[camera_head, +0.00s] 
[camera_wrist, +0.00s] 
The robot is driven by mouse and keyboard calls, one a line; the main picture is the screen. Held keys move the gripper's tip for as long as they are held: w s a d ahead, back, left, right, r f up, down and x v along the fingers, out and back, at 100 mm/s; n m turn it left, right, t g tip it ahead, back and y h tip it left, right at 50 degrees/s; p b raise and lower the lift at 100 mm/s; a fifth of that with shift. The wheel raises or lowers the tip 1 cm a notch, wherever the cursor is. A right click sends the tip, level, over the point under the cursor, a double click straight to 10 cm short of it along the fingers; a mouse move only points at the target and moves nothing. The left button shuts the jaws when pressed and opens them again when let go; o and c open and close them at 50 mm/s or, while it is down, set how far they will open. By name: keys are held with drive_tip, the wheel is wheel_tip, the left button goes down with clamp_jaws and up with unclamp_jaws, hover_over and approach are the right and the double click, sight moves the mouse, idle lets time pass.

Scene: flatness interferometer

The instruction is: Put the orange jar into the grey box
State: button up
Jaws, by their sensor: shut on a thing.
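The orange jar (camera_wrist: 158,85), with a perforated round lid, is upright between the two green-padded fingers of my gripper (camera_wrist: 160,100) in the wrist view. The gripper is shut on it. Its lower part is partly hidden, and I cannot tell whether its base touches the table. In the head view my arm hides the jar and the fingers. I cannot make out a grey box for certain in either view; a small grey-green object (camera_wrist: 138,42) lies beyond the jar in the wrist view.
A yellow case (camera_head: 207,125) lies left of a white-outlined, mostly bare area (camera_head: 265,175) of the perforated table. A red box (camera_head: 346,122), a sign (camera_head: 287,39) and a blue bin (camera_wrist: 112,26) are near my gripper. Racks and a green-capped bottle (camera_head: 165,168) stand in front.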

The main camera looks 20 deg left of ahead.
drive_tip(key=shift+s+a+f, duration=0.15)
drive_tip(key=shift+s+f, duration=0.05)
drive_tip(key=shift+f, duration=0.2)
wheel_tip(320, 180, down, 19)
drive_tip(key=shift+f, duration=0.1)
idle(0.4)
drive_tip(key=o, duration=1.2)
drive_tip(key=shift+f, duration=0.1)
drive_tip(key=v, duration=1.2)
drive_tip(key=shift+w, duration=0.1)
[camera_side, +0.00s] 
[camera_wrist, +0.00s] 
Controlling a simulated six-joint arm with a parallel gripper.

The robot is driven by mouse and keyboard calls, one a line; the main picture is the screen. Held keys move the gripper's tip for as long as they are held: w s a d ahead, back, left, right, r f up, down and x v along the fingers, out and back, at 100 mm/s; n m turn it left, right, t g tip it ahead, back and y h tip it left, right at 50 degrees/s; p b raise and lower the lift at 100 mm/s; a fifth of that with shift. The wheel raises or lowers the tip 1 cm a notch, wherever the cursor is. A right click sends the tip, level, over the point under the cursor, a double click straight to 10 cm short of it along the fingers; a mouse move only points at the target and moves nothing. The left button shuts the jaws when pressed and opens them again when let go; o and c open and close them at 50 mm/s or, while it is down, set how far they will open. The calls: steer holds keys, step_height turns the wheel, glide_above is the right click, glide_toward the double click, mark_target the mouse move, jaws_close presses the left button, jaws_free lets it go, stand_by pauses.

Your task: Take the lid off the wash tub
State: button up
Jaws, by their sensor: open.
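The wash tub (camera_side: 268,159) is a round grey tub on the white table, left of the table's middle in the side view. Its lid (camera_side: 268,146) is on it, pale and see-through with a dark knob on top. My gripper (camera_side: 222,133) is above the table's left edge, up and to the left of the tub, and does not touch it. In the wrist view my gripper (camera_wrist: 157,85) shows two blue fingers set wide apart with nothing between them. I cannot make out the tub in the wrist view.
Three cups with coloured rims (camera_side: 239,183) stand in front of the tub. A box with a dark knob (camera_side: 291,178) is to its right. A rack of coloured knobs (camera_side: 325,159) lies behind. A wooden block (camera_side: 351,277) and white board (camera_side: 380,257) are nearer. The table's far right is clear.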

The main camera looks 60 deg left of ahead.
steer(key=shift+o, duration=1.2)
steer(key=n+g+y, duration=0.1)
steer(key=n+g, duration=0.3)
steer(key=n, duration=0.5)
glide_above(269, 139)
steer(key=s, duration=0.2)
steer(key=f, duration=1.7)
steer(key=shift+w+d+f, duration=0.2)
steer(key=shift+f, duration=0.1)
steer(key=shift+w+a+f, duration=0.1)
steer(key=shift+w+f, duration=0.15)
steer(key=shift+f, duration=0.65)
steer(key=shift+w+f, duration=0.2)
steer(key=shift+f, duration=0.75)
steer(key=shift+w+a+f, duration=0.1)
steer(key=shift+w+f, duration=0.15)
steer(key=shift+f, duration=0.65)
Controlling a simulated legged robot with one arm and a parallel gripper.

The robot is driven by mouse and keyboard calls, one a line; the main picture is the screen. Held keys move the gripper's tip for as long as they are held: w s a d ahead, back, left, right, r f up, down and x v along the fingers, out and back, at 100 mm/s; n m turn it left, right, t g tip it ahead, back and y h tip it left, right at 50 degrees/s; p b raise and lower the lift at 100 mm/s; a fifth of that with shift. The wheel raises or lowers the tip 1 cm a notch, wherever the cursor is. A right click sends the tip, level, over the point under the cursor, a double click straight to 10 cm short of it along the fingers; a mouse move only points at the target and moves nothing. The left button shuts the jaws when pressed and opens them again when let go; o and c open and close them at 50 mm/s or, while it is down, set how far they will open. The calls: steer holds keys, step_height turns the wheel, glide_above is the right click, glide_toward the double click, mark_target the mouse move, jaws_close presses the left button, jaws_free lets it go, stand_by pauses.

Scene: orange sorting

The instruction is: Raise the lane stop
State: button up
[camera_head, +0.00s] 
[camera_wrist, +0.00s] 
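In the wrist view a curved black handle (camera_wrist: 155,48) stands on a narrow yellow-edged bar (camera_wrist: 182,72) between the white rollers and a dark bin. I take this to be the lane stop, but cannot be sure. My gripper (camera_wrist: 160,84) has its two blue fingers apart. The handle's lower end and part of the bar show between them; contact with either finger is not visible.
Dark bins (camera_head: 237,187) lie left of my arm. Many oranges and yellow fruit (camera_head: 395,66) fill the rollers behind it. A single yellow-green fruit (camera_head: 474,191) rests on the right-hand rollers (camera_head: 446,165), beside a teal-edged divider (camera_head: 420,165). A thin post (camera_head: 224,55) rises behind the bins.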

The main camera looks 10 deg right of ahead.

EXERCISE: Please restate the data word for word, every record included.

SOLUTION BELOW:
[camera_head, +0.00s] 
[camera_wrist, +0.00s] 
The robot is driven by mouse and keyboard calls, one a line; the main picture is the screen. Held keys move the gripper's tip for as long as they are held: w s a d ahead, back, left, right, r f up, down and x v along the fingers, out and back, at 100 mm/s; n m turn it left, right, t g tip it ahead, back and y h tip it left, right at 50 degrees/s; p b raise and lower the lift at 100 mm/s; a fifth of that with shift. The wheel raises or lowers the tip 1 cm a notch, wherever the cursor is. A right click sends the tip, level, over the point under the cursor, a double click straight to 10 cm short of it along the fingers; a mouse move only points at the target and moves nothing. The left button shuts the jaws when pressed and opens them again when let go; o and c open and close them at 50 mm/s or, while it is down, set how far they will open. By name: keys are held with drive_tip, the wheel is wheel_tip, the left button goes down with clamp_jaws and up with unclamp_jaws, hover_over and approach are the right and the double click, sight moves the mouse, idle lets time pass.

Scene: flatness interferometer

The instruction is: Put the orange jar into the grey box
State: button up
Jaws, by their sensor: shut on a thing.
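The orange jar (camera_wrist: 158,85), with a perforated round lid, is upright between the two green-padded fingers of my gripper (camera_wrist: 160,100) in the wrist view. The gripper is shut on it. Its lower part is partly hidden, and I cannot tell whether its base touches the table. In the head view my arm hides the jar and the fingers. I cannot make out a grey box for certain in either view; a small grey-green object (camera_wrist: 138,42) lies beyond the jar in the wrist view.
A yellow case (camera_head: 207,125) lies left of a white-outlined, mostly bare area (camera_head: 265,175) of the perforated table. A red box (camera_head: 346,122), a sign (camera_head: 287,39) and a blue bin (camera_wrist: 112,26) are near my gripper. Racks and a green-capped bottle (camera_head: 165,168) stand in front.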

The main camera looks 20 deg left of ahead.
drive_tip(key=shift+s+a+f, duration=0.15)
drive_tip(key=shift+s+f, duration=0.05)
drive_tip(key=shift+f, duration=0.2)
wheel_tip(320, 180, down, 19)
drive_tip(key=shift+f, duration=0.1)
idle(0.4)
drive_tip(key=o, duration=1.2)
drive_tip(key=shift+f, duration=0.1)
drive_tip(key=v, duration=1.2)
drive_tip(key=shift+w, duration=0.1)
[camera_side, +0.00s] 
[camera_wrist, +0.00s] 
Controlling a simulated six-joint arm with a parallel gripper.

The robot is driven by mouse and keyboard calls, one a line; the main picture is the screen. Held keys move the gripper's tip for as long as they are held: w s a d ahead, back, left, right, r f up, down and x v along the fingers, out and back, at 100 mm/s; n m turn it left, right, t g tip it ahead, back and y h tip it left, right at 50 degrees/s; p b raise and lower the lift at 100 mm/s; a fifth of that with shift. The wheel raises or lowers the tip 1 cm a notch, wherever the cursor is. A right click sends the tip, level, over the point under the cursor, a double click straight to 10 cm short of it along the fingers; a mouse move only points at the target and moves nothing. The left button shuts the jaws when pressed and opens them again when let go; o and c open and close them at 50 mm/s or, while it is down, set how far they will open. The calls: steer holds keys, step_height turns the wheel, glide_above is the right click, glide_toward the double click, mark_target the mouse move, jaws_close presses the left button, jaws_free lets it go, stand_by pauses.

Your task: Take the lid off the wash tub
State: button up
Jaws, by their sensor: open.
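The wash tub (camera_side: 268,159) is a round grey tub on the white table, left of the table's middle in the side view. Its lid (camera_side: 268,146) is on it, pale and see-through with a dark knob on top. My gripper (camera_side: 222,133) is above the table's left edge, up and to the left of the tub, and does not touch it. In the wrist view my gripper (camera_wrist: 157,85) shows two blue fingers set wide apart with nothing between them. I cannot make out the tub in the wrist view.
Three cups with coloured rims (camera_side: 239,183) stand in front of the tub. A box with a dark knob (camera_side: 291,178) is to its right. A rack of coloured knobs (camera_side: 325,159) lies behind. A wooden block (camera_side: 351,277) and white board (camera_side: 380,257) are nearer. The table's far right is clear.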

The main camera looks 60 deg left of ahead.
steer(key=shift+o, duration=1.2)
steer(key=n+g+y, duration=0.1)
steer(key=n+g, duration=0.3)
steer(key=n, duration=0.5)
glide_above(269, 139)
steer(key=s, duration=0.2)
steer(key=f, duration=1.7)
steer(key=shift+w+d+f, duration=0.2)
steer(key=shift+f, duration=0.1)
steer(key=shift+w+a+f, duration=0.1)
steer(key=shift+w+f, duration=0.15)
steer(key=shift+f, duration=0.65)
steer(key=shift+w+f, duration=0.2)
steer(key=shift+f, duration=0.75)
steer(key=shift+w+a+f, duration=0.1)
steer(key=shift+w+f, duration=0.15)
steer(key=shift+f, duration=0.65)
Controlling a simulated legged robot with one arm and a parallel gripper.

The robot is driven by mouse and keyboard calls, one a line; the main picture is the screen. Held keys move the gripper's tip for as long as they are held: w s a d ahead, back, left, right, r f up, down and x v along the fingers, out and back, at 100 mm/s; n m turn it left, right, t g tip it ahead, back and y h tip it left, right at 50 degrees/s; p b raise and lower the lift at 100 mm/s; a fifth of that with shift. The wheel raises or lowers the tip 1 cm a notch, wherever the cursor is. A right click sends the tip, level, over the point under the cursor, a double click straight to 10 cm short of it along the fingers; a mouse move only points at the target and moves nothing. The left button shuts the jaws when pressed and opens them again when let go; o and c open and close them at 50 mm/s or, while it is down, set how far they will open. The calls: steer holds keys, step_height turns the wheel, glide_above is the right click, glide_toward the double click, mark_target the mouse move, jaws_close presses the left button, jaws_free lets it go, stand_by pauses.

Scene: orange sorting

The instruction is: Raise the lane stop
State: button up
[camera_head, +0.00s] 
[camera_wrist, +0.00s] 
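In the wrist view a curved black handle (camera_wrist: 155,48) stands on a narrow yellow-edged bar (camera_wrist: 182,72) between the white rollers and a dark bin. I take this to be the lane stop, but cannot be sure. My gripper (camera_wrist: 160,84) has its two blue fingers apart. The handle's lower end and part of the bar show between them; contact with either finger is not visible.
Dark bins (camera_head: 237,187) lie left of my arm. Many oranges and yellow fruit (camera_head: 395,66) fill the rollers behind it. A single yellow-green fruit (camera_head: 474,191) rests on the right-hand rollers (camera_head: 446,165), beside a teal-edged divider (camera_head: 420,165). A thin post (camera_head: 224,55) rises behind the bins.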

The main camera looks 10 deg right of ahead.

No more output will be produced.